WHERE TO STAY NEAR BUCKINGHAM PALACE:
Luxury: The Goring | Moderate: The Nadler Victoria | Budget: The Z Hotel Victoria
The Story of My Changing the Guard Experience
We arrived to Buckingham Palace at 9:00. The early arrival did give me the opportunity to photograph the exquisitely ornate gates and the one guard stationed at his post. The official British Monarch coat of arms, The Royal Coat of Arms, adorns the front gates to the palace. I had never seen such spectacular iron and stone work.
By 9:45 we felt comfortable enough to step away from the front of the gates to inspect the statues that surround the palace. The impressive Victoria Memorial which stands directly in front. The structure is made of 2,300 tons of marble. The massive memorial is seemingly protected by a few surrounding statues; Angel of Truth, Angel of Justice and Charity. There is a similar monument for her husband, Prince Albert, that we saw while strolling through Kensington Gardens. Both are equally as grand.
By 10:00, we were ready to pick our viewing location and though there were a couple dozen people there already, we still got front row at the iron gates. By 10:30 the front gates were about six people deep.
After waking up early, and waiting an hour & a half sardine packed, the events of the Changing of the Guard at Buckingham Palace started just before 11:30 AM.
The horse and carriage were followed by the marching horses. The folks who crowded the Victoria Monument had the best view of this. But then a beautiful horse and carriage sauntered by and then the Changing of the Guard began with one guard pacing while the other sternly kept his posture and expression. Dozens of guards the marched into the gate doors, not a smile in the bunch. Being that these guards are actual serving soldiers of the British Army, they meant business. You have to respect them as they are known to be some of the most elite and skilled.

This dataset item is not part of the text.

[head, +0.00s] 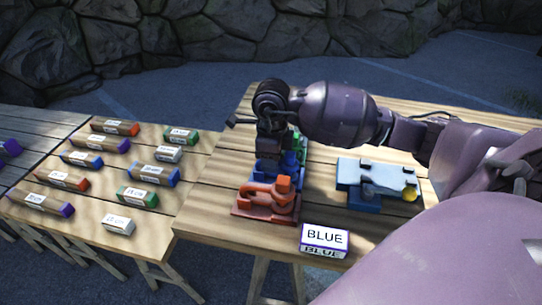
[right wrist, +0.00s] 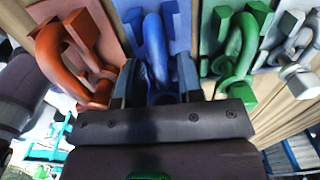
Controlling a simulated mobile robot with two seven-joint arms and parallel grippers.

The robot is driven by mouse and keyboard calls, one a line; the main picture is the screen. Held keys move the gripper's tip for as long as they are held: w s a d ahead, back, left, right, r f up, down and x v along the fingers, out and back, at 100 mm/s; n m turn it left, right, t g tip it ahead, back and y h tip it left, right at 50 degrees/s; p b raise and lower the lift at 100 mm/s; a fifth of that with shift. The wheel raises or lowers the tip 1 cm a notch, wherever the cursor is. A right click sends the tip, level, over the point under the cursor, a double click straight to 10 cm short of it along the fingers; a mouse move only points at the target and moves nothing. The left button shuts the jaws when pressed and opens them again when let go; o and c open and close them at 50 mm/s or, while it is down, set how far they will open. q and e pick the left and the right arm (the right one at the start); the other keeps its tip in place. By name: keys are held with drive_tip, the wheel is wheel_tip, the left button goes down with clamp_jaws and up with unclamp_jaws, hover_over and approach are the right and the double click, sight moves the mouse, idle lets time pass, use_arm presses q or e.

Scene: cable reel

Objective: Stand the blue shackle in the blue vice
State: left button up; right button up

The band arrived and set up just to the left of the gates doors, this is the position I would opt for next time. The crowd was silent as we waited to see what was in their musical repertoire. They started their set with Queen’s ‘We are the Champions’, followed by Sinatra’s ‘Mack the Knife’. Completely unexpected, and awesome.
We decided to leave our front row standing position a tad early in order to avoid the crowds. We headed towards St. James Palace on our way to catch the tube and got a second show—standing guard on Stable Yard Road was one Irish guardsmen. Perfect for photo opportunities. We continued one block up to Marlborough Road and were struck by the band marching, returning back to their headquarters.
If you find yourself in London this would definitely be one of the must do tours to include in your itinerary and to make your trip memorable. There are not many palaces in the world still functioning up to date, that still embrace their old culture, so expect this to be a unique experience.
Remember London is known to be a busy city, therefore ensure you give yourself sufficient time allowance to get to your destinations on time. Whether you are traveling alone or with family this is also a kiddy friendly tour, so you need not worry about the little ones. Another great appealing thing to note is the Buckingham Palace changing of the guard attraction is free of charge to the public!